TASK OBJECTIVE: In the listing below, find the line that contains "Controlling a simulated" and the line that contains "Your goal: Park". Quote both and every line between them, exactly, and nothing more.

DATA EXTRACT:
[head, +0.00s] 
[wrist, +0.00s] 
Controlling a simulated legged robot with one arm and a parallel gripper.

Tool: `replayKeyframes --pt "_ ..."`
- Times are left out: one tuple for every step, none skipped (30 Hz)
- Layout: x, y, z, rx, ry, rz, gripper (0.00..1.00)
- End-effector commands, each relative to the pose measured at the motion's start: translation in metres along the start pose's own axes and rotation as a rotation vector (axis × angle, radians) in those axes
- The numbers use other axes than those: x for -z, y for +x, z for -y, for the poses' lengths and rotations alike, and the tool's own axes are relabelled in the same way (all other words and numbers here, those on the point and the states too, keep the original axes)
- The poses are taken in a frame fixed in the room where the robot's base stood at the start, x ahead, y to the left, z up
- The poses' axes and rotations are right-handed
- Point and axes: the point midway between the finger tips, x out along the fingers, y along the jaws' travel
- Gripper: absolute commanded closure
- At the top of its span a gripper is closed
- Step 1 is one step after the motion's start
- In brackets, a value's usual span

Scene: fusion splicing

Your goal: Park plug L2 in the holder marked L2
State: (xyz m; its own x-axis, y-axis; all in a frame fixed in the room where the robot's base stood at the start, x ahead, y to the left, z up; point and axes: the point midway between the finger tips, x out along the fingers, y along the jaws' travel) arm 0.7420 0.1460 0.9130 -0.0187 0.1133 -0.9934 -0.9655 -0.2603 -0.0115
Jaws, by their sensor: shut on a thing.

WRITTEN ANSWER:
Controlling a simulated legged robot with one arm and a parallel gripper.

Tool: `replayKeyframes --pt "_ ..."`
- Times are left out: one tuple for every step, none skipped (30 Hz)
- Layout: x, y, z, rx, ry, rz, gripper (0.00..1.00)
- End-effector commands, each relative to the pose measured at the motion's start: translation in metres along the start pose's own axes and rotation as a rotation vector (axis × angle, radians) in those axes
- The numbers use other axes than those: x for -z, y for +x, z for -y, for the poses' lengths and rotations alike, and the tool's own axes are relabelled in the same way (all other words and numbers here, those on the point and the states too, keep the original axes)
- The poses are taken in a frame fixed in the room where the robot's base stood at the start, x ahead, y to the left, z up
- The poses' axes and rotations are right-handed
- Point and axes: the point midway between the finger tips, x out along the fingers, y along the jaws' travel
- Gripper: absolute commanded closure
- At the top of its span a gripper is closed
- Step 1 is one step after the motion's start
- In brackets, a value's usual span

Scene: fusion splicing

Your goal: Park plug L2 in the holder marked L2

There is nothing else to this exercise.